Errors in step 1 can be avoided altogether If Luke has prior personal experience with the domain. The coherent explanation that Luke constructs is likely to be the one Yoda had in mind if Luke has enough real-world context to fill in the gaps correctly. Even if Luke gets only a degraded photo from Yoda, he’ll be able to recognize the scene in the photo if he’s been there before.
But when there’s no in-person guidance and it’s an unfamiliar domain, Luke can get in trouble. If the advice is from a podcast interview or social media post, there’s no mechanism to correct the errors from step 1. Since the step is carried out subliminally, Luke is made to think that he’s just a passive impartial receiver of the explanation, rather than its co-creator. It can feel like the worldview that was “given” to him is absolutely the one Yoda was trying to share, even if it wasn’t.
“It ain’t what you don’t know that gets you into trouble. It’s what you know for sure that just ain’t so.” — Mark Twain
Luke isn’t going to know that he was hallucinating in step 1 until the explanation is tested against the real world, if that ever happens. Till then he’ll walk around self-assured that his understanding is correct. If the opinion is particularly coherent and strongly held, he may even go on to confidently advise others.
Alas, even if Luke wins in the real world using his explanation, it might still not be a useful explanation.
A useful explanation tells you what to do in a particular situation to get an outcome you want. Most useful explanations are learned from others, but Luke can natively generate new ones when he experiences the situation in person. Luke’s experience of the real world takes the form of a set of sensory inputs that sample the world, like the words that sample Yoda’s worldview.

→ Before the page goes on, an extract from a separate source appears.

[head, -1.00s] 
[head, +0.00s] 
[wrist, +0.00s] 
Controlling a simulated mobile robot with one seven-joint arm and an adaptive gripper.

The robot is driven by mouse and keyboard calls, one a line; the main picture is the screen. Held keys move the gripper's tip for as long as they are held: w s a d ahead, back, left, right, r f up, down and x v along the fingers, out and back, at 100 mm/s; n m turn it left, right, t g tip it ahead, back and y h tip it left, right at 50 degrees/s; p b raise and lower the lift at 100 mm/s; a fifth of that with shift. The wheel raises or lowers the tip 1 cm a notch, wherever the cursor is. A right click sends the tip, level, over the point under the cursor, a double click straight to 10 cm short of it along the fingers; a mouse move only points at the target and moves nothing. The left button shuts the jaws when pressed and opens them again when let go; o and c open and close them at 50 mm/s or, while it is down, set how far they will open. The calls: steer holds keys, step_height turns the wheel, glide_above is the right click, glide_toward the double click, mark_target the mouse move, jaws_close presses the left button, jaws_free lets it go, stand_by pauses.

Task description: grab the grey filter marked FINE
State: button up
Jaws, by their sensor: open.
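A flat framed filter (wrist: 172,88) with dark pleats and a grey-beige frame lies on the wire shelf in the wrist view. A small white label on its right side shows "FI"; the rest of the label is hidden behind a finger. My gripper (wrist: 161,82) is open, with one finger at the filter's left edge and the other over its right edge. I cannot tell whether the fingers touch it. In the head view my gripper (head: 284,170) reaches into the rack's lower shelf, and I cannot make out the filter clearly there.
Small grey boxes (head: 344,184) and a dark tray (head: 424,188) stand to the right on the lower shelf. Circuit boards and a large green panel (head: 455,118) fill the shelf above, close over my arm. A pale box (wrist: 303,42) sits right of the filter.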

“Your personal experiences make up maybe 0.00000001% of what’s happened in the world but maybe 80% of how you think the world works.” — Morgan Housel
Since the bandwidth of perception is far lower than the bandwidth of reality, gaps appear between what is perceived and what is there. The gaps from sensory samples can be worse than the ones from Yoda’s advice since Luke might not be seeing, hearing or feeling the actual reason why something is happening. There’s no wise elder to prioritize which aspects of the situation get sensory coverage, like Yoda did when giving advice. Luke alone must figure out where to focus his attention to generate the right lesson. If it’s an unfamiliar domain and he misses the highest-order bits, he’ll be left with with some formidable gaps.

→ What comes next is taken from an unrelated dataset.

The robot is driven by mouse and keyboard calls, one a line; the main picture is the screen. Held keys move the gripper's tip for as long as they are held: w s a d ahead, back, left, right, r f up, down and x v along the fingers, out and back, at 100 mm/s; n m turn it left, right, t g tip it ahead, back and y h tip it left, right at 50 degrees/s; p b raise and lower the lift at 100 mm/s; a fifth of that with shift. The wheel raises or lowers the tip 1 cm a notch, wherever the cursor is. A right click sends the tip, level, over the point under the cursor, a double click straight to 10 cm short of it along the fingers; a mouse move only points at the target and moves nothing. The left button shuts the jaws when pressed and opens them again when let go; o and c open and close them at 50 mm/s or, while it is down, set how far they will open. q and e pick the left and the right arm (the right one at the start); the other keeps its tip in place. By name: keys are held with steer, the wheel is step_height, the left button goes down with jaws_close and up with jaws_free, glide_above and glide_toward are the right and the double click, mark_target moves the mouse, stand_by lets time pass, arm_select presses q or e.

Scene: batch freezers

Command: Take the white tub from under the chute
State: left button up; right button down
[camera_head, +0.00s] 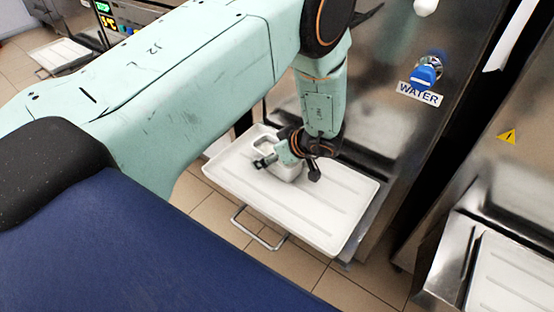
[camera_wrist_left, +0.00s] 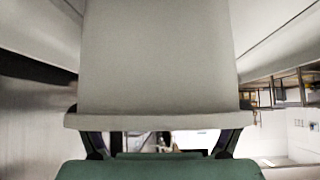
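The white tub (camera_head: 287,173) stands on a white ribbed tray (camera_head: 331,223) at the foot of a steel machine. My left arm reaches over from the left, and my left gripper (camera_head: 288,167) is down at the tub, hiding part of it. Its fingers are spread wide, one near the tub's left side and one to its right. In the left wrist view the tub (camera_wrist_left: 158,60) fills the middle, very close, with its rim across the picture between the fingers (camera_wrist_left: 160,145). I cannot tell whether the fingers touch it. My right gripper is not in view.
The steel machine (camera_head: 390,125) rises behind the tray, with a blue knob (camera_head: 424,76) and a WATER label (camera_head: 419,94). A metal handle (camera_head: 258,231) sticks out before the tray. Another machine with a tray (camera_head: 512,275) stands at the right. Tiled floor (camera_head: 300,262) shows in front.

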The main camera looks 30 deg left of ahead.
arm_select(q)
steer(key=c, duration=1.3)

Luke fills in the gaps to explain what he’s experiencing in the same way he filled in gaps with Yoda’s advice. Here again Luke will be unaware of the errors he’s exposed to step 1 when generating a model of what’s happening. Even when his explanation is way off, it can seem to him like he’s simply observing the world that’s right there in front of him instead of something that’s manufactured by his mind. It’s like he’s wearing a giga-resolution VR headset that can’t come off.
It’s obvious that an explanation isn’t going to work unless it’s applied in a target situation that matches the one where it originated. To correctly apply a particular explanation, it’s crucial to see both the source and target situations for what they are. But getting an accurate reading of any situation is really hard if there are significant gaps that need to be filled in. It will be quite confusing and trippy if the situation produced by Luke’s headset is very different from the real one outside. Explanations will work sometimes but fail at other times with no apparent reason. It can seem like the gods are being capricious and unfair but actually it’s just a technical issue with the headset.

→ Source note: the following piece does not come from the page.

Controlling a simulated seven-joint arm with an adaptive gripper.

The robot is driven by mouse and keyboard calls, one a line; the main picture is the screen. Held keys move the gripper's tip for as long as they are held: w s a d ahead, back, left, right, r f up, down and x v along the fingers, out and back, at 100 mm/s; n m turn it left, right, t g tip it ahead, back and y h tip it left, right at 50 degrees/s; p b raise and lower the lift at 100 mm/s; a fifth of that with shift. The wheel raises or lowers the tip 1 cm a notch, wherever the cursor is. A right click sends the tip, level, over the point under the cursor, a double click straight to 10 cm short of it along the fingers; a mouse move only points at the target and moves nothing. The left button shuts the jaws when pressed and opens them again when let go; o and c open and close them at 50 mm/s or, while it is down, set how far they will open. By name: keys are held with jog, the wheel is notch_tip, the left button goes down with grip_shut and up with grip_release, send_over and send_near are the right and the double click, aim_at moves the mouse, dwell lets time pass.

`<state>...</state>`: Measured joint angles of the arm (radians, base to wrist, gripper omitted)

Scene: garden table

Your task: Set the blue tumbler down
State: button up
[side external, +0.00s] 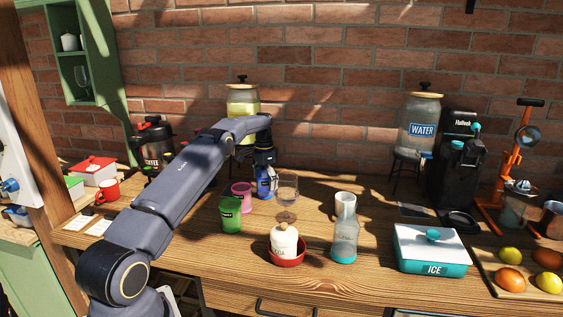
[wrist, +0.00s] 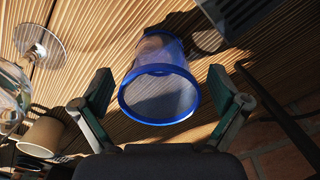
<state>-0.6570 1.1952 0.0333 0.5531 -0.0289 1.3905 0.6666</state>
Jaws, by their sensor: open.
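The blue tumbler (side external: 264,186) stands upright on the wooden table in the side view, right below my gripper (side external: 263,168). In the wrist view the blue tumbler (wrist: 160,95) shows its open rim toward the camera, and it lies between the two fingers of my gripper (wrist: 160,95). The fingers are spread wide, with a gap on each side of the tumbler. My gripper is open and holds nothing. The tumbler's base seems to rest on the table; its far end is partly hidden behind its rim in the wrist view.
A pink cup (side external: 241,195), a green cup (side external: 231,214) and a stemmed glass (side external: 287,190) stand close by. A yellow drink dispenser (side external: 243,104) is behind.

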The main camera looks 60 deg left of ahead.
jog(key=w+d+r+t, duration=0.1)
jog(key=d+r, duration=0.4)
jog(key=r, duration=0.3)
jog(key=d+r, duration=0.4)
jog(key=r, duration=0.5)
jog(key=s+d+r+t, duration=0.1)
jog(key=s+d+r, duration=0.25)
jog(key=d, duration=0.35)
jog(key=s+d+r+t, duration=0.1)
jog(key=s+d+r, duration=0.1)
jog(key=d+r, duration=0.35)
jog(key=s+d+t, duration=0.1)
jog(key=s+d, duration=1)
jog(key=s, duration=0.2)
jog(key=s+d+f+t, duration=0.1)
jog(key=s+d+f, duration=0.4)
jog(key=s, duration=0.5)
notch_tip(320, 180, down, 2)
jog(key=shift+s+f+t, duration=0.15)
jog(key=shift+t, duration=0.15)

When an explanation is consistently useful to Yoda and gets packaged as advice, a new type of target situation mismatch can occur. Yoda wants Luke to win. To get this outcome, Yoda needs to know how to pick explanations from his collection that will be useful to Luke and which word-samples to prioritize. This is a meta-explanation that Yoda will apply when he’s advising Luke. To apply it successfully, Yoda must accurately understand the meta-explanation’s target situation, which includes Luke’s mental state, experiences, edges and glitches. As before, gaps will emerge.
Like Luke, Yoda is wearing a headset that synthesizes the world he sees. When making sense of Luke’s context, the headset projects Yoda’s own experiences and abilities into the gaps since this is the version of Luke that is most coherent. Seeing that it worked in his own circumstance, Yoda tells Luke that he should build a personal brand, learn how to talk in code and move to Coruscant Valley. This explanation isn’t useful to Luke since it’s incompatible with his edges and glitches; he really struggles to code.
Ideally Yoda would have dug deeper to really understand Luke and ensure there was a match with the target situation. If this wasn’t feasible, it would’ve been better for Yoda to ignore his headset’s version of Luke and keep his advice abstract and context-independent, rather than create false precision to suppress the ambiguity. He can also choose to say nothing at all. Since Luke will use Yoda’s advice as a foundation to make sense of subsequent explanations, Yoda should aim to first, do no harm.
Even if Yoda showed restraint though, there’s no guarantee that Luke would also have been ok to leave things hanging. Luke seeks the comfort of being told what to do and how to win. It’s unsatisfying to get a vague explanation that pushes him to do more of the heavy lifting and fill in the gaps so that it’s useful. If Yoda won’t provide the instruction, Luke will most likely look for another advisor who can give him the certainty he craves; an explanation that’s concrete and coherent, even if it’s useless. If Luke isn’t aware of how his advisor’s mind, and his own, can fail him, hearing a piece of advice can lead to worse outcomes than if he had never encountered it at all.
“It is better to be vaguely right than exactly wrong” — Carveth Read
We’re now at the end of this note, so you’ve already had to deal with the many gaps I left. There were some about you that I had to fill in as well. I hope we touched only the gaps within our circle of competence. If we inadvertently filled in the others, I wish us the courage to form no opinion, to ignore what we think we clearly see and to embrace vagueness and ambiguity.